[Robot episode records]
━━━━━━
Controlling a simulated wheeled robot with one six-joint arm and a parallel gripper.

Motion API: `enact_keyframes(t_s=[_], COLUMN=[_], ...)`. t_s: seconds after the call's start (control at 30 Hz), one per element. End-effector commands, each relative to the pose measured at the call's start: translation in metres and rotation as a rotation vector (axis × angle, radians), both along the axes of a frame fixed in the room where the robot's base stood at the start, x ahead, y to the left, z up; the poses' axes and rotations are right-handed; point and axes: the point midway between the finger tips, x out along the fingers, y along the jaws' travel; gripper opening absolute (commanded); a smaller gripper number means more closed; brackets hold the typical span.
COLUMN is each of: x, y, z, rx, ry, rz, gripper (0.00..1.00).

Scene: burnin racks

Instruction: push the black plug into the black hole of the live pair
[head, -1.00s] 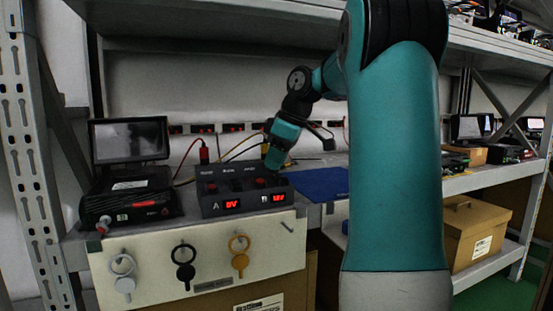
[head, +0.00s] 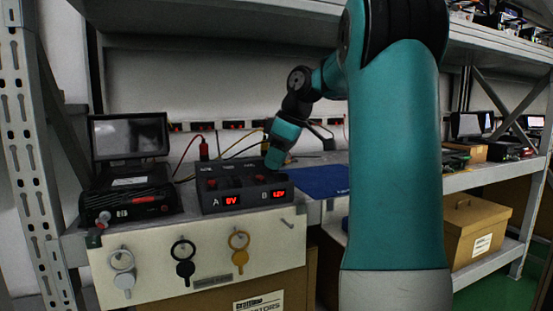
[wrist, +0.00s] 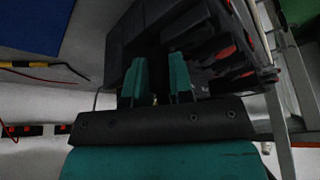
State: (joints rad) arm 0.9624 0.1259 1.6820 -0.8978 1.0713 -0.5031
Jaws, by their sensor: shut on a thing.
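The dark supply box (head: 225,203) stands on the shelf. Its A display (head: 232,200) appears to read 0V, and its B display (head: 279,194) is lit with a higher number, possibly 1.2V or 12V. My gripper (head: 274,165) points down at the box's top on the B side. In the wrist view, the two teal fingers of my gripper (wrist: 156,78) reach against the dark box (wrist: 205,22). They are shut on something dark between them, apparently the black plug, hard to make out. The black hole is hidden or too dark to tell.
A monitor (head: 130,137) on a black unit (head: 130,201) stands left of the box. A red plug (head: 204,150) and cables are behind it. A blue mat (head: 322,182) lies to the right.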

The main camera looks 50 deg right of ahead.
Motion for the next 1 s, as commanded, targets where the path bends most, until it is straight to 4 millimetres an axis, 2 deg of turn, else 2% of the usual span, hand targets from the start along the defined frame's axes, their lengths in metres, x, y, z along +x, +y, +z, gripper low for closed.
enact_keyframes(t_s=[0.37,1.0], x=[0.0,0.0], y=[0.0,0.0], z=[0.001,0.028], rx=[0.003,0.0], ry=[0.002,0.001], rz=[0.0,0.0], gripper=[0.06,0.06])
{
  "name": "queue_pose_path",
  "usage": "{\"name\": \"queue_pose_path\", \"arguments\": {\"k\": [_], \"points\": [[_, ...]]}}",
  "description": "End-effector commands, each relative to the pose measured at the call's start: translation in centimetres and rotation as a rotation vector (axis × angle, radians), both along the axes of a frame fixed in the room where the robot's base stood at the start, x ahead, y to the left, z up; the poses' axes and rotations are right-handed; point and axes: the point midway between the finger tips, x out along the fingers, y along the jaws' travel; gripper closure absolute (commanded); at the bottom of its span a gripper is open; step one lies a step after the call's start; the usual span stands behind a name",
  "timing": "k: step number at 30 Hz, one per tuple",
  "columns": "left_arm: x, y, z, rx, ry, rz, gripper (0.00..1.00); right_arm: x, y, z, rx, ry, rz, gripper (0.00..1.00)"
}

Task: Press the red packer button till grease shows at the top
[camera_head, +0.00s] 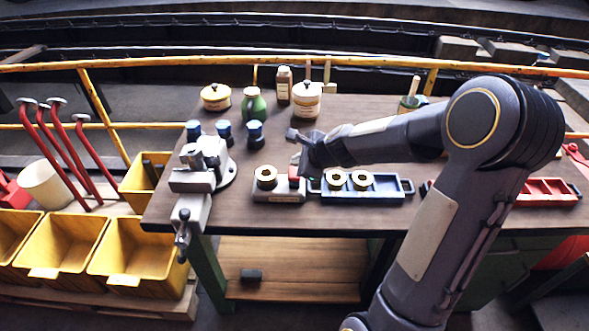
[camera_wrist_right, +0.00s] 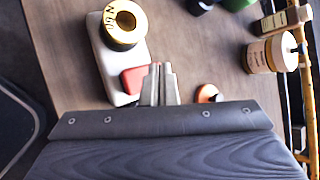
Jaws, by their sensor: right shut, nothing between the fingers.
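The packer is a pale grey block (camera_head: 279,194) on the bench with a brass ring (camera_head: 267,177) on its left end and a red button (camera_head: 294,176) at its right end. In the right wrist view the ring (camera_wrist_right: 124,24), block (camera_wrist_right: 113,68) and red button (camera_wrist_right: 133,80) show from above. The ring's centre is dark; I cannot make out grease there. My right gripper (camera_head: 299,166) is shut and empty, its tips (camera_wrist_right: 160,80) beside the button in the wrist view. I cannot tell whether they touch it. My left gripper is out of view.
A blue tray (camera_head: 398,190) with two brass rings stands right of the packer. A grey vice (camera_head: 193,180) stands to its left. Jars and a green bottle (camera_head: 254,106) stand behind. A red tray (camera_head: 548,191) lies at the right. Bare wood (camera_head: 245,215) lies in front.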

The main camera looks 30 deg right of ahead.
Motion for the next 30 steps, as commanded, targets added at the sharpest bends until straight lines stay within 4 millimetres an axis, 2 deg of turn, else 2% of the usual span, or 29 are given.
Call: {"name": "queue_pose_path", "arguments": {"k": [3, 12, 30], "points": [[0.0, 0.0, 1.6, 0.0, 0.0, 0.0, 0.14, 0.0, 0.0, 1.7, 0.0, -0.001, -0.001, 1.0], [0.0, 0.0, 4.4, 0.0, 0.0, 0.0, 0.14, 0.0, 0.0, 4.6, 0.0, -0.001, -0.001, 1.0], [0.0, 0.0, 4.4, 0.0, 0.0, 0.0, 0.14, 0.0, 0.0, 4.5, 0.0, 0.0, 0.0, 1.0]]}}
━━━━━━
Problem statement: Give the count of lines containing "main", with no added text.

Expected output: 2